A regime for “cyber sanctions” is taking shape — and it could already hit mischievous election hackers in May.
The European Union is closing in on a procedure that would allow it to sanction foreign hacker groups when they target the upcoming EU election.
A plan drafted by the EU’s diplomatic service has been presented to national cyber experts and will be forwarded to foreign affairs attachés later this month, three officials briefed on the plan told POLITICO, asking not to be named because of the sensitivity of the ongoing talks.
The measures would not only allow EU countries to slap sanctions on hacker groups that succeed in intruding into IT systems, but also those attempting to get in, like the suspected Russian intelligence officers who allegedly plotted but failed to hack into the Hague-based Organisation for the Prohibition of Chemical Weapons last year, the officials said.
Once operational, the EU measures would target individual hackers as well as state-linked groups with commercial bans and financial restrictions, like freezing assets. It would allow the EU to finally flex its economic muscle against a rising threat of foreign cybersecurity attacks.
Diplomats still face two key questions before they finalize the regime: How severe a hack needs to be to merit sanctions, and how to actually nail down perpetrators of attacks.
“Having sanctions as one of the tools in the toolbox is important. We need to have a variety of tools,” said Chris Painter, a former U.S. State Department official who shaped a similar American regime under Barack Obama’s presidency. “You have law enforcement tools, you have diplomatic tools. But you have to have economic tools too.”
Diplomats working on the file added explicit language on sanctioning election hacks, the officials said, hoping the regime becomes operational before Europeans head to the polls in May for what is seen as Europe’s most hackable election ever.
National government leaders in October called on EU officials to speed up the work. In joint conclusions, heads of state denounced aggressive cyber action and asked to “work on the capacity to respond to and deter cyber attacks through EU restrictive measures.”
The draft plan also echoes much of what eight leading capitals wrote in a non-paper last fall.

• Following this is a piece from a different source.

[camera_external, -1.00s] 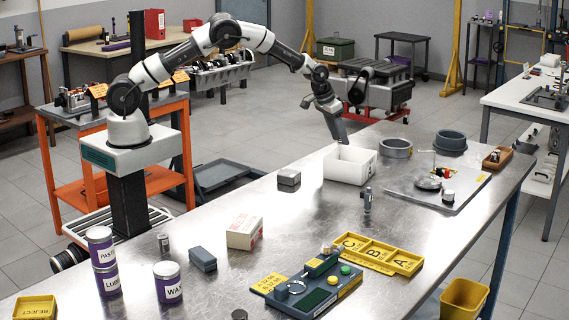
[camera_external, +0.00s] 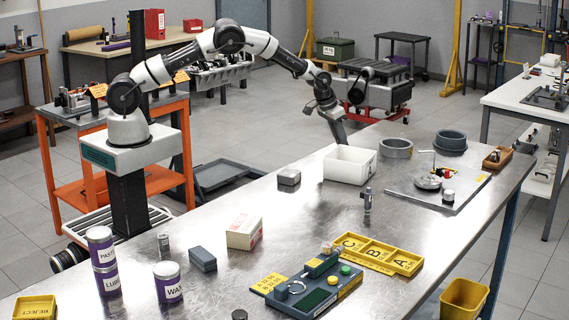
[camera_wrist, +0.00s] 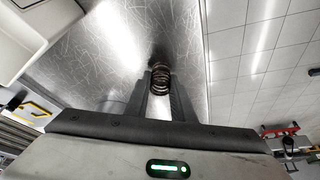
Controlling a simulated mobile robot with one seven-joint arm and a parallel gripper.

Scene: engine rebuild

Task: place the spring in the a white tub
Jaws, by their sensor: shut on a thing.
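The spring (camera_wrist: 161,82) is a dark, coppery coil between the two fingers of my gripper (camera_wrist: 160,92) in the wrist view. My gripper is shut on it. In the external view, my gripper (camera_external: 339,138) points down just behind the white tub (camera_external: 346,168), near the table's far edge. The fingertips and spring are hidden there behind the tub. The tub is an open, box-shaped container on the metal table. Part of a white container, likely the tub, shows at the upper left of the wrist view (camera_wrist: 30,38), to one side of the spring.
Two grey rings (camera_external: 396,149) stand right of the tub, near a grey plate (camera_external: 462,197) bearing small parts. A small grey block (camera_external: 289,177) lies to its left. A small metal part (camera_external: 367,200) stands in front. Table around the tub's front is mostly clear.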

The eight countries said they want to make it possible to name the culprits and sanction them, following the rule book used for chemical weapons users.
But diplomats still face two key questions before they finalize the regime: How severe a hack needs to be to merit sanctions, and how to actually nail down perpetrators of attacks.

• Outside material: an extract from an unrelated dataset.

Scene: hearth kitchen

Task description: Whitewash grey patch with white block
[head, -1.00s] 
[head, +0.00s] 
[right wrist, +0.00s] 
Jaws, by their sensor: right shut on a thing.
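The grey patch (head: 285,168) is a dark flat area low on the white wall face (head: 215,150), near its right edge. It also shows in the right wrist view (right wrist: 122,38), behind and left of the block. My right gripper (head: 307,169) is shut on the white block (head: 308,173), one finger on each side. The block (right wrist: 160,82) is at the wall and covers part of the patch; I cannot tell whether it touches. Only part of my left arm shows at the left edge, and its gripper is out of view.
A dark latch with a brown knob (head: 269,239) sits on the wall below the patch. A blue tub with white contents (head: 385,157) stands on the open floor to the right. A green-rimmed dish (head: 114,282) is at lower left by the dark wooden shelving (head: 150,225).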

For the first issue, EU countries within NATO have already agreed massive cyberattacks could in principle constitute an act of war. But the EU is struggling to come up with a diplomatic response against all of the thousands of attacks targeting governmental organizations, companies, civil society groups and others in Europe every day — which, combined, constitute a serious threat to its economies and democratic systems.
The second issue stems from the difficulty of identifying perpetrators and making sure EU countries stick together on retaliation.

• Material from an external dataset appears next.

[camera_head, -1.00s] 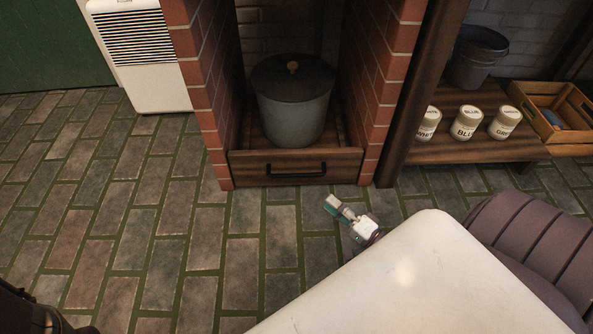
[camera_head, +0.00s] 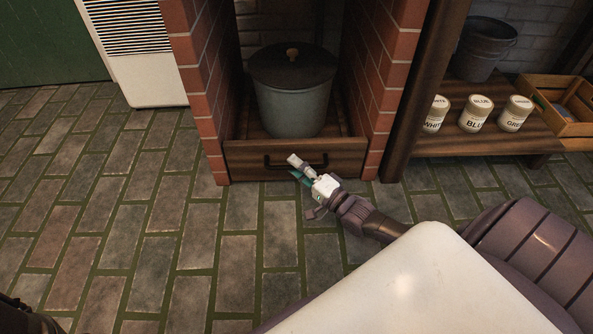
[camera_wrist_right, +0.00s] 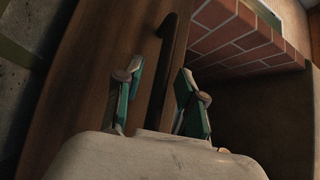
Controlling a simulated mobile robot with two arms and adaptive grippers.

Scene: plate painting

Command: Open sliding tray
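The sliding tray (camera_head: 240,160) is a wooden drawer between two brick pillars. Its front looks about level with the pillars, so it stands shut. Its dark bar handle (camera_head: 276,167) runs across the front. A grey pot (camera_head: 292,108) with a dark lid stands on the tray. My right gripper (camera_head: 297,168) is in front of the handle and hides part of it. In the right wrist view, my right gripper's fingers (camera_wrist_right: 160,80) are apart, with the handle (camera_wrist_right: 168,45) running between them; contact cannot be told. My left gripper is out of view.
Brick pillars (camera_head: 206,100) flank the tray closely. The tiled floor (camera_head: 170,220) in front of the tray is clear.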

Many countries lack the technical ability to identify state-sponsored hacker groups. Others lack the political will to call out their sponsors. So-called attribution is a sovereign competence of national governments, but there would need to be some sort of consensus for sanctions to happen.
EU diplomats are expected to make sanctions possible if a country can provide criminal evidence against hackers, much like how the U.S. government releases indictments on hackers before following up with sanctions.
“Some countries aren’t susceptible to being named and shamed. That’s when sanctions and imposing other costs come into play. You have to follow up with something that is going to hit them and change their calculus,” Painter said.
The text was drafted by the EU’s diplomatic External Action Service. EU countries’ foreign affairs attachés tasked with managing sanctions regimes, and later ministers, would still have to approve it in the coming months.
The External Action Service’s press office said the Council is discussing outstanding questions, but that the discussions are confidential. It declined to comment on specific questions.